Information provided —
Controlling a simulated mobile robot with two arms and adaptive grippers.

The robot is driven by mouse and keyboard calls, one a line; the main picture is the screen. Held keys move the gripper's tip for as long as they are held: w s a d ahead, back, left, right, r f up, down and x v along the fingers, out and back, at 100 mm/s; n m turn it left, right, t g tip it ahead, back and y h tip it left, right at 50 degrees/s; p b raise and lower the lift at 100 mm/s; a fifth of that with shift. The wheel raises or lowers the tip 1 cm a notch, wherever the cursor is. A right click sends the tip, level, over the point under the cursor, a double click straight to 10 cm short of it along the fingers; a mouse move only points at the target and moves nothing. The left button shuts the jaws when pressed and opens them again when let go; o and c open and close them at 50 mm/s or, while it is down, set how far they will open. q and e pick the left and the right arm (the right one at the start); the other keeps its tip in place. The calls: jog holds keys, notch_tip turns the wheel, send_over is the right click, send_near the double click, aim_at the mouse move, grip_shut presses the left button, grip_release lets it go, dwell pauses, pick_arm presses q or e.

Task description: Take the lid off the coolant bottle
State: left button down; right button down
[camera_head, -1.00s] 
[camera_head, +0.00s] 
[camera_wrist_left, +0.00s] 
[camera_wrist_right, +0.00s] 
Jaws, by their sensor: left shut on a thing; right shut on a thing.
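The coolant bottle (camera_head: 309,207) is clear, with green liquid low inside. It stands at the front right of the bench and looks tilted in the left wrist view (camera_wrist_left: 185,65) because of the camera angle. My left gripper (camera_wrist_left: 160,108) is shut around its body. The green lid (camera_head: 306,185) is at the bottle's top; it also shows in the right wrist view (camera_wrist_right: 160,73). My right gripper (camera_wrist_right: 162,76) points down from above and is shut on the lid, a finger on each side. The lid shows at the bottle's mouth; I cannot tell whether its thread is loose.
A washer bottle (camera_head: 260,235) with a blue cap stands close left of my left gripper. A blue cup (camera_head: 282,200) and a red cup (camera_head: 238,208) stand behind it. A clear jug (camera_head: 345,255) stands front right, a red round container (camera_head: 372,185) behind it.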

Your instructions — Copy verbatim the line that contains "State: left button down; right button down", the line that contains "[camera_wrist_right, +0.00s]", and all lines between them.

Written reply —
State: left button down; right button down
[camera_head, -1.00s] 
[camera_head, +0.00s] 
[camera_wrist_left, +0.00s] 
[camera_wrist_right, +0.00s] 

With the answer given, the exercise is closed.